Create a real office culture
Facebook's guiding principle is what Zuckerberg calls the Hacker Way, and so the company
"...questions assumptions, moves fast, takes risks, shares information, and learns from other smart people."
Fast Company
Tolerate only "A" Players
Jobs' passion for perfection and his desire to work with only the best is his way of preventing what he called "the bozo explosion". This is when managers are so polite that mediocre people feel comfortable sticking around.
"I've learned over the years that when you have really good people, you don't have to baby them. By expecting them to do great things, you can get them to do great things."
Steve Jobs
Bend reality
They both pushed people to do the impossible because they didn't realize it was impossible. They helped their people to not be afraid once they got their mind around it, using "yes you can", my magic motto.
As a leader, your best move might be to step out of the way and let someone else take charge.
Put people and products before profit.
Involve everyone in hiring practices
When Facebook was growing, everyone helped to bring in new talent and all had interviewing duties, even engineers. After all, your current employees will be the ones working with the new hires.
"My passion has been to build an enduring company where people were motivated to make great products. Everything else was secondary. Sure, it was great to make a profit, because that allowed you to make great products. But the products, not the profits, were the motivation."
Steve Jobs
Zuckerberg's team approaches every hire with an eye on the future.
"The people we hired were capable of solving the problems we knew were coming."
Mark Zuckerberg
Practice Leadership
"Making decisions on the basis of incomplete, inconclusive, or contradictory information is a skill that managers at every level must master. The learning comes from making thousands of small choices and mistakes on the way there."

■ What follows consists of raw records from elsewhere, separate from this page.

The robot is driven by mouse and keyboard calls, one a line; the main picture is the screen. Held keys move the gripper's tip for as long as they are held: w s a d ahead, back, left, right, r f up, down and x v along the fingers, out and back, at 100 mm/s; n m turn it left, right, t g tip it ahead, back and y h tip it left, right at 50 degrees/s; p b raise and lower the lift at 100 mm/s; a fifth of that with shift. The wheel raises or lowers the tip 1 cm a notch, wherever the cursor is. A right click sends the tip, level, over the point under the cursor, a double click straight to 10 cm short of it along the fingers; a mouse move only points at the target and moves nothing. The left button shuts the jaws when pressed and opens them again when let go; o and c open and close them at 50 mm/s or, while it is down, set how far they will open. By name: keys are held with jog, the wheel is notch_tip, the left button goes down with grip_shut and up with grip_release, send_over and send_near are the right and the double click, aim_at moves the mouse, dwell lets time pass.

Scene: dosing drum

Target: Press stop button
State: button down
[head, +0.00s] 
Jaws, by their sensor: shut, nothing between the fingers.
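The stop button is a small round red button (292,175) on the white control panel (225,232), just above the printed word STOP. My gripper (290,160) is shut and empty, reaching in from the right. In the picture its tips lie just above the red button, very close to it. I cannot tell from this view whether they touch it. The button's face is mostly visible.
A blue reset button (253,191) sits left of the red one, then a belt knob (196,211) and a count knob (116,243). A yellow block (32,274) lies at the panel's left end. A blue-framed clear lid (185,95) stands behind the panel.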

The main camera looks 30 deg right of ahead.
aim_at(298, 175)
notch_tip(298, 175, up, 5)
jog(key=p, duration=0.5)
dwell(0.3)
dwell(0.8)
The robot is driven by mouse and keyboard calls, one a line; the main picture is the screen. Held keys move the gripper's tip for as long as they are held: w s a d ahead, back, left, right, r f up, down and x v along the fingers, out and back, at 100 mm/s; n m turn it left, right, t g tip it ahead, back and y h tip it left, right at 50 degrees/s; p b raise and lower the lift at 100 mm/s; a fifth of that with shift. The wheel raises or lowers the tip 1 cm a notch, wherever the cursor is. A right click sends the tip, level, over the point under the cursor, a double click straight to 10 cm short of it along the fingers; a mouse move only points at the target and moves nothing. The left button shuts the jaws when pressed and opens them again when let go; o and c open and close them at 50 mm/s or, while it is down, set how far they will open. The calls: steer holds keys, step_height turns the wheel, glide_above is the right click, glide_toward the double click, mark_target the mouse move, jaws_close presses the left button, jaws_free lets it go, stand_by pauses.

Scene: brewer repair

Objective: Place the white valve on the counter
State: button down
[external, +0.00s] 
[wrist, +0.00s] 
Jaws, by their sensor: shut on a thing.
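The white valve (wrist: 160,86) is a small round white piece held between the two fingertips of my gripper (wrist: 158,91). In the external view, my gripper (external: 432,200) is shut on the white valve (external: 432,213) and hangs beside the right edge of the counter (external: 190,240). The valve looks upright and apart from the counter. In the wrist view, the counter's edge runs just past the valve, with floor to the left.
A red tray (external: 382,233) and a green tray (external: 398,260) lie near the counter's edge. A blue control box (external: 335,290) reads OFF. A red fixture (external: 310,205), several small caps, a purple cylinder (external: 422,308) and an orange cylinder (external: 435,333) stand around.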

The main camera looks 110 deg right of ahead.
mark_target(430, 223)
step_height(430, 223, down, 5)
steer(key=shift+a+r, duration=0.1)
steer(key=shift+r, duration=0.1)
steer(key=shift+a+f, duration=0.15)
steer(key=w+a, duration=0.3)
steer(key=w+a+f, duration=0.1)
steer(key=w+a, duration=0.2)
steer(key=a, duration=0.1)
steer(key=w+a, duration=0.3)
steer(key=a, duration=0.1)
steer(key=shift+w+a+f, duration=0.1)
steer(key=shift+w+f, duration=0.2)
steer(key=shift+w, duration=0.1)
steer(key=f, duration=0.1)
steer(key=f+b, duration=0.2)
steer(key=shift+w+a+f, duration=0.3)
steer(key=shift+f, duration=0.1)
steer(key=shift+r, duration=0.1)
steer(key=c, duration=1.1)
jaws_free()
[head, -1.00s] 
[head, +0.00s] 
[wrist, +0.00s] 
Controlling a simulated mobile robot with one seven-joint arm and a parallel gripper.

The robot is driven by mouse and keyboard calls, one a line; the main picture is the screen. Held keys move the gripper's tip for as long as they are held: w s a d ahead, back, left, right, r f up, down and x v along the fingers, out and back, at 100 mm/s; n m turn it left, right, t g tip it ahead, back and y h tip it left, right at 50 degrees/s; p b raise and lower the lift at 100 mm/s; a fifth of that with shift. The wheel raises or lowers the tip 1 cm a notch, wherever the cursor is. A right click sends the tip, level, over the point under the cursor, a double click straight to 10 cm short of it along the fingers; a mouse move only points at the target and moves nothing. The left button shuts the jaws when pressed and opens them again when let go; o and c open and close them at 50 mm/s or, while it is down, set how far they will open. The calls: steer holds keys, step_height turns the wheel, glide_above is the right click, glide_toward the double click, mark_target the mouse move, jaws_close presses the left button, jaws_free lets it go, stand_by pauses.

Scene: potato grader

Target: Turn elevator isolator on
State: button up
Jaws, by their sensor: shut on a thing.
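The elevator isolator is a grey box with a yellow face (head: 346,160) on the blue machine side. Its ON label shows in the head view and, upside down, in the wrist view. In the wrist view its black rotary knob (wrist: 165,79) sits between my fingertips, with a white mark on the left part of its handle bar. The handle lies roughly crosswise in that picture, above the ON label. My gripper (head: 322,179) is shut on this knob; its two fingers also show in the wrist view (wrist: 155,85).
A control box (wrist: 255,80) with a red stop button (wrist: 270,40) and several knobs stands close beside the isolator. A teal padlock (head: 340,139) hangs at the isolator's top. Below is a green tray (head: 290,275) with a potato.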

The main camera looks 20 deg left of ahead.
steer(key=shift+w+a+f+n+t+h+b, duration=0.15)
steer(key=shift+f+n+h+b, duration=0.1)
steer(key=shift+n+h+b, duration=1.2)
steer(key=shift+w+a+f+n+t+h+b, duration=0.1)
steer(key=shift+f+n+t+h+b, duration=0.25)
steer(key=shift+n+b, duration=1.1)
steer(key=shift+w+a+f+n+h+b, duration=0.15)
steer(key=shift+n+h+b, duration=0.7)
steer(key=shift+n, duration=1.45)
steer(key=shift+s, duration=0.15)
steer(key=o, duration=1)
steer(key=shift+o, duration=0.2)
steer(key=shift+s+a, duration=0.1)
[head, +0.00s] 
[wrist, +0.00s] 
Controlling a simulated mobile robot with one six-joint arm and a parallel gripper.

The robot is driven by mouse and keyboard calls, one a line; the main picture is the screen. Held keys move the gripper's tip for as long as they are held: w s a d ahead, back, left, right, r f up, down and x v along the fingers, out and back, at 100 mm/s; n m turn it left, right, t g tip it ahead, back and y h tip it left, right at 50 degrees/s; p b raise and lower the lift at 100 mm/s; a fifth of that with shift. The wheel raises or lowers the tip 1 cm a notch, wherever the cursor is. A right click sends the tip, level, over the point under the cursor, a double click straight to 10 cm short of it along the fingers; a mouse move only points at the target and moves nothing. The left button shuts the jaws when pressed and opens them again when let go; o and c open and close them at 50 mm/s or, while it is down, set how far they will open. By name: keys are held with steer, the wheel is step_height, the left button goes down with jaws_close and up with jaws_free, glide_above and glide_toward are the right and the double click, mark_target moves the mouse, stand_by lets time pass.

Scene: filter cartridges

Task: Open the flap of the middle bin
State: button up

Marc Randolph; Co-Founder Netflix
Focus - trust data and your gut.
"Deciding what not to do is as important as deciding what to do. That is true for companies and it is true for products."
Steve Jobs
Simplify - Cut clutter and make things easy to use.
Jobs insisted on being able to get whatever he wanted in three clicks. He even got rid of the on/off button
When behind - leapfrog.
The mark of a good leader is not only that he comes up with new ideas first, but also that he knows who to leapfrog when he finds himself behind.
Don't be a slave to focus groups.
Customers don't know what they want until we've shown them.
"If I'd asked customers what they wanted, they would have told me a faster horse."
Henry Ford
Caring deeply about what customers want is much different from consistently asking them what they want; it requires intuition and instinct about desires that have not yet formed.
Push for perfection.
Hit the pause button and go back to the drawing board if it is not perfect. Then take responsibility end-to-end for the employee, and the customer interface.
Don't be afraid to make mistakes
"So many businesses get worried about looking like they might make a mistake, they become afraid to take any risk. Companies are set up so that people judge each other on failure."
Mark Zuckerberg
Stay hungry; stay foolish.
"The people who are crazy enough to think they can change the world are the ones who do."
Apple, Inc.
Both of these men changed themselves and will continue to change the world.
- How will you?
- What can you do to become truly successful?